Infine, considerazione ancora più importante, siamo sicuri che sia giusto accettare che ci sia qualcuno il cui 'ruolo' è solo e soltanto toglierci le castagne dal fuoco? Assolutamente no: i migranti devono, discorso che dovrebbe valere per tutti, poter scegliere il loro destino. Devono quindi essere messi in condizione di poterlo fare. Ed è questa, a mio parere, la sfida dei nostri giorni: governare il fenomeno delle migrazioni al e farne un punto di forza della nostra economia (ma non solo). Ma per far questo, ci tengo a sottolineare un'ultima volta, non dobbiamo 'badare a spese' e soprattutto dobbiamo abbandonare l'idea che certi argomenti siano dei tabù intoccabili.

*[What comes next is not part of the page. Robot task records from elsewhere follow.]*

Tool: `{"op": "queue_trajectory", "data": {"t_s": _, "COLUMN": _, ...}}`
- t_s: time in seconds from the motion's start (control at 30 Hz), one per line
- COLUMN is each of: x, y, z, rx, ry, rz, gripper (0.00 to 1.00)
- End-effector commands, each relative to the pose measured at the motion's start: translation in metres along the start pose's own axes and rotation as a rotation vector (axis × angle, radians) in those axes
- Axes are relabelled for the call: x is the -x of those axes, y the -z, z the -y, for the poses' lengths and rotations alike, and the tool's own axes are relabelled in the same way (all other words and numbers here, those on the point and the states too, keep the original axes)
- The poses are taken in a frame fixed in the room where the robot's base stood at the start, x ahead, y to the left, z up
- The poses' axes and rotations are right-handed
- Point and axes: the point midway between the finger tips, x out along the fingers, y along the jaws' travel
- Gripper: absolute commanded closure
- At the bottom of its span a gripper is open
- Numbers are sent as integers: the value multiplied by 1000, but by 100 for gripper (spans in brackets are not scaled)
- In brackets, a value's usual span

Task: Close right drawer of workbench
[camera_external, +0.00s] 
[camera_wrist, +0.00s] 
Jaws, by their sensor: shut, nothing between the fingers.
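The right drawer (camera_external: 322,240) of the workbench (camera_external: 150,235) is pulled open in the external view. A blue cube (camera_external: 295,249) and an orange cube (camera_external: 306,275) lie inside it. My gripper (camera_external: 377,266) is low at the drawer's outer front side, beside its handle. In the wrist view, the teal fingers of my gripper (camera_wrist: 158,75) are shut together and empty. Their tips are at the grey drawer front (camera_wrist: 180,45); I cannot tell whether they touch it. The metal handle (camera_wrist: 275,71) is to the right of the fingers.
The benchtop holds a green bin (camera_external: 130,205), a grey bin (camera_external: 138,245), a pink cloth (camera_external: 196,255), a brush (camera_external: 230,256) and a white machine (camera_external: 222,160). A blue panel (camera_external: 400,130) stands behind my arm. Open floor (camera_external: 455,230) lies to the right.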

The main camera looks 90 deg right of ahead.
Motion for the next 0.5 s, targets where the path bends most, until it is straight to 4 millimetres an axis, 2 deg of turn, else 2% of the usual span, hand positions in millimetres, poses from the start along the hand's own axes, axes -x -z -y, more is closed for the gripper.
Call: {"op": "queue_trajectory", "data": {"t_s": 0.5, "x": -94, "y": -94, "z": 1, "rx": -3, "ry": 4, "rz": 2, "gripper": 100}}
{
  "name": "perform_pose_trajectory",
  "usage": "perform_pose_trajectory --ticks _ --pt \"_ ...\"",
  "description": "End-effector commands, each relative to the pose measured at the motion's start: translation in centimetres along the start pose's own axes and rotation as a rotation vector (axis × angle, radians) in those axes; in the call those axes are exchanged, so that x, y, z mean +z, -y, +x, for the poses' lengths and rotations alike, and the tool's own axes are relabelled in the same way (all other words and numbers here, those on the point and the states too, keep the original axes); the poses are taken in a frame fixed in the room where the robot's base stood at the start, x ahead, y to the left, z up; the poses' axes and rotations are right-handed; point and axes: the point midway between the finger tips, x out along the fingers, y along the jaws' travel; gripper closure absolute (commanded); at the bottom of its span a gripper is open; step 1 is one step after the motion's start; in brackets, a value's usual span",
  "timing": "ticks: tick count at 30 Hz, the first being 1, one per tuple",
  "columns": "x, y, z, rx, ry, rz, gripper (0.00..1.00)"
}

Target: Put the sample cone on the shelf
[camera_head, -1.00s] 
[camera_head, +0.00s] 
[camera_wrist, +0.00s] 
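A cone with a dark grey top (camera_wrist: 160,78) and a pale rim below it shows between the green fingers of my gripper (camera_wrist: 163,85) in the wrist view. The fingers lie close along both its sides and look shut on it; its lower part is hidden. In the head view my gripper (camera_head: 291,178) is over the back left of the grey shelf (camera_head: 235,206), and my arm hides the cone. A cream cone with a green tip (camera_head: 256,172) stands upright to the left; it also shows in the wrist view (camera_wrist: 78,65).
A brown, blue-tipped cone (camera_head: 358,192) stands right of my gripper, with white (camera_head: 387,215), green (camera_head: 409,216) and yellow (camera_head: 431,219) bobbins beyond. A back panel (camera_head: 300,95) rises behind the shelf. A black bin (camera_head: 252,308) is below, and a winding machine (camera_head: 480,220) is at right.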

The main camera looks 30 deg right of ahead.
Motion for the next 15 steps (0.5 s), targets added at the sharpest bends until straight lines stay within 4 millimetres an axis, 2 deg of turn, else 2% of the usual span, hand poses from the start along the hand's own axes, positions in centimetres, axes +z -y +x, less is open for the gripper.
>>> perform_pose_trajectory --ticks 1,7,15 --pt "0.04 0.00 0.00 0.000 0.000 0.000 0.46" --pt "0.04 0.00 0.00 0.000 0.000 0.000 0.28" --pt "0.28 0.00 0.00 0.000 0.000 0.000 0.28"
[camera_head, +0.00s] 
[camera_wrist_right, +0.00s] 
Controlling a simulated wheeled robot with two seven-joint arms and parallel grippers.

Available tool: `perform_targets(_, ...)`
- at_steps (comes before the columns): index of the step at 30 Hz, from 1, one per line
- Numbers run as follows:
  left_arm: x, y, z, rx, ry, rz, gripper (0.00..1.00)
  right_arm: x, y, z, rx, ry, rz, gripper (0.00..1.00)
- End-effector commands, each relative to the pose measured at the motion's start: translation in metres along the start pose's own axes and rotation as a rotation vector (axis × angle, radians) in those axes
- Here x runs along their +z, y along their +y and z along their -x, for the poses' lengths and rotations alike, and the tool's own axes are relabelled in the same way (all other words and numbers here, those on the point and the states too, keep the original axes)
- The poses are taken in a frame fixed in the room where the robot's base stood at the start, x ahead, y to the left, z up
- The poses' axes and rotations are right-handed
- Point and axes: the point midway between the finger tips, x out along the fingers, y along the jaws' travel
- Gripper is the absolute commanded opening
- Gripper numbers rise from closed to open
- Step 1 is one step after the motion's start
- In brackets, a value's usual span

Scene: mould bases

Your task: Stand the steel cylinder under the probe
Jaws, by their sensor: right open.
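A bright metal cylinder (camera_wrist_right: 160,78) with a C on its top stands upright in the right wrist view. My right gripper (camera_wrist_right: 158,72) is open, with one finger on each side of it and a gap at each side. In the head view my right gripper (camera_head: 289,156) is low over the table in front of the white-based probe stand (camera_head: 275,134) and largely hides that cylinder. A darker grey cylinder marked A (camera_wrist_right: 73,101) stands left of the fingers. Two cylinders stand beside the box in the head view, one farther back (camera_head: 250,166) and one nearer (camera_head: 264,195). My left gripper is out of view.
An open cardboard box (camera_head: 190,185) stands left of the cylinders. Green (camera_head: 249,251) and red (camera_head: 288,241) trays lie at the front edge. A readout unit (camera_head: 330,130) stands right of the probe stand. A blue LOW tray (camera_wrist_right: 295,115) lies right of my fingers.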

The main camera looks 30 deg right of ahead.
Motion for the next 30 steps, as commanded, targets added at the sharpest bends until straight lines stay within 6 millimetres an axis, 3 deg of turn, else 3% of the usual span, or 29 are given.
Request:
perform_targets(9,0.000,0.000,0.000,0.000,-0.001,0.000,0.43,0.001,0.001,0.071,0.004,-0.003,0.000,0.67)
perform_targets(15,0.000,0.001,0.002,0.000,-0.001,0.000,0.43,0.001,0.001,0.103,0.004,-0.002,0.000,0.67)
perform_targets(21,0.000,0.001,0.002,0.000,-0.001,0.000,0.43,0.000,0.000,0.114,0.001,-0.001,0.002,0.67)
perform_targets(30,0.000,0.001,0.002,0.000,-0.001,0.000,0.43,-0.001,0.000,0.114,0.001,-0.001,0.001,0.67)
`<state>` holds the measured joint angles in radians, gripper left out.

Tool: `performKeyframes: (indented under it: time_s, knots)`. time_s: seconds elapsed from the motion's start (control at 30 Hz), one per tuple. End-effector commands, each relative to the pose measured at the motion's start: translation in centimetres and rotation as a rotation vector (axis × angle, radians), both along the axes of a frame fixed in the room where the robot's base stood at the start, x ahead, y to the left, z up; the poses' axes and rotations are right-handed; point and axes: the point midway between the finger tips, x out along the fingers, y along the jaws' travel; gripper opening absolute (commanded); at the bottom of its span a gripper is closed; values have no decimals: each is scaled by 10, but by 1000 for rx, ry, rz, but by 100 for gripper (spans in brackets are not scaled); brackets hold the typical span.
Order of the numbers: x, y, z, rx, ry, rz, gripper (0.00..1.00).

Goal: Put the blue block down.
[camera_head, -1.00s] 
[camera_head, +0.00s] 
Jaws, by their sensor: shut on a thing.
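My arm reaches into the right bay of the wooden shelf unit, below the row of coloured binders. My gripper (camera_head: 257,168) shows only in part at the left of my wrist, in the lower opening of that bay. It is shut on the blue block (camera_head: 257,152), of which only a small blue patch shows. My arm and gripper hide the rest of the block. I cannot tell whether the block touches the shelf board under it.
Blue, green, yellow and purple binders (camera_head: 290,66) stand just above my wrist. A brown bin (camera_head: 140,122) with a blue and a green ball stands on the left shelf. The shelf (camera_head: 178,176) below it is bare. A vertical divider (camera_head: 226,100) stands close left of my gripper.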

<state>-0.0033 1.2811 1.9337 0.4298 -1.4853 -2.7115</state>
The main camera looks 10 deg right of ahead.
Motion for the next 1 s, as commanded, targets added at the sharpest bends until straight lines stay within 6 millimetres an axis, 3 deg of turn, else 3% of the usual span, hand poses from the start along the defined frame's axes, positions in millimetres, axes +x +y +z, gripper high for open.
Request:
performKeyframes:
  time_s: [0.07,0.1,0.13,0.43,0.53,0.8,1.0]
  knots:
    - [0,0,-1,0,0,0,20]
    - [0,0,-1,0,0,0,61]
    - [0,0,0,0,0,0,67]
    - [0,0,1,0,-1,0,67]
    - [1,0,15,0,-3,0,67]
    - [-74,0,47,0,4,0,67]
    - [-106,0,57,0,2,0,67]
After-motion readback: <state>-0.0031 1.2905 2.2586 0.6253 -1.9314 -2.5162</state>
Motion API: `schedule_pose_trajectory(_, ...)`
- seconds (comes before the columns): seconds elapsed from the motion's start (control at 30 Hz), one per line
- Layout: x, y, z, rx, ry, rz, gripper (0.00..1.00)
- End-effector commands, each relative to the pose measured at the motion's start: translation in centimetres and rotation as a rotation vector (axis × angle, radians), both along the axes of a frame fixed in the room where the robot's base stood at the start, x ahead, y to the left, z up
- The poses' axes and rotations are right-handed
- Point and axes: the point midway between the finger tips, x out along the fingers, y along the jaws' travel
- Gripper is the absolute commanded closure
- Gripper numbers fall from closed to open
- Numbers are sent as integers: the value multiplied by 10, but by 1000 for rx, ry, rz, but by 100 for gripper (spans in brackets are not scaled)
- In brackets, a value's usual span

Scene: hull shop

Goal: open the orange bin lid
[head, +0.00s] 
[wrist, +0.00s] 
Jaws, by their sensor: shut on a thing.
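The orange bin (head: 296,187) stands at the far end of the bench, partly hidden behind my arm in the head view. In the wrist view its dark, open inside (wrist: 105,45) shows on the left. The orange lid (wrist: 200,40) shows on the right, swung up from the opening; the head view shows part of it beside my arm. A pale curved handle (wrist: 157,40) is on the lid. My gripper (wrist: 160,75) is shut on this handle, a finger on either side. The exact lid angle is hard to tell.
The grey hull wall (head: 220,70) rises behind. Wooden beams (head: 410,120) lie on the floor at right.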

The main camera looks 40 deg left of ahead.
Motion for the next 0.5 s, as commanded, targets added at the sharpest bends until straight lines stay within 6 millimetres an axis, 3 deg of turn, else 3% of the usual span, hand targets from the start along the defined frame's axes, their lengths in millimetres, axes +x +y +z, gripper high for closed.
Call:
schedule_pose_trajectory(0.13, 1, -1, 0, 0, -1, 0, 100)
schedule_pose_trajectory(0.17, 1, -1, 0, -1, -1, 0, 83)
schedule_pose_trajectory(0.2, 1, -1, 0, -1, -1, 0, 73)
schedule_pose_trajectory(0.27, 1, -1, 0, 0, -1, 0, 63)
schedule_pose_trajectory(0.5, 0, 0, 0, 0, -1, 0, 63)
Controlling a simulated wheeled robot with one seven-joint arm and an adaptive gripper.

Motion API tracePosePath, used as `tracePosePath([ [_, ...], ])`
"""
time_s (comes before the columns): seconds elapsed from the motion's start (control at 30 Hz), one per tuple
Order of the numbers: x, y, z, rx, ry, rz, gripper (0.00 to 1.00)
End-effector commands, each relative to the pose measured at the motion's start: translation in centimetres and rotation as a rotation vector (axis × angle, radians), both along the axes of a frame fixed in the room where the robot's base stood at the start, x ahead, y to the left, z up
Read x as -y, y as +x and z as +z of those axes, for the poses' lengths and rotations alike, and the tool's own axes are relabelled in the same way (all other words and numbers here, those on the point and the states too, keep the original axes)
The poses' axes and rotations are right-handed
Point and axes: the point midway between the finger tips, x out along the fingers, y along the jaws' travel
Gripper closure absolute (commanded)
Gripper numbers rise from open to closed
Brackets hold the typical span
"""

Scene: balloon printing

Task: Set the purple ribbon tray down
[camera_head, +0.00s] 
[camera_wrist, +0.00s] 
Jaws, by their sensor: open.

Certo, bisogna accogliere chi ha più problemi di noi, ma intanto lo scopo deve essere garantire loro una vita migliore, non sostituire una criticità con un'altra. Non possiamo accettare che le scelte politiche creino una 'guerra tra poveri'. Dobbiamo tenere sempre presenti anche i problemi degli indigeni e metterci d'impegno per risolverli entrambi, di modo che nessuno si possa sentire figlio di un dio minore.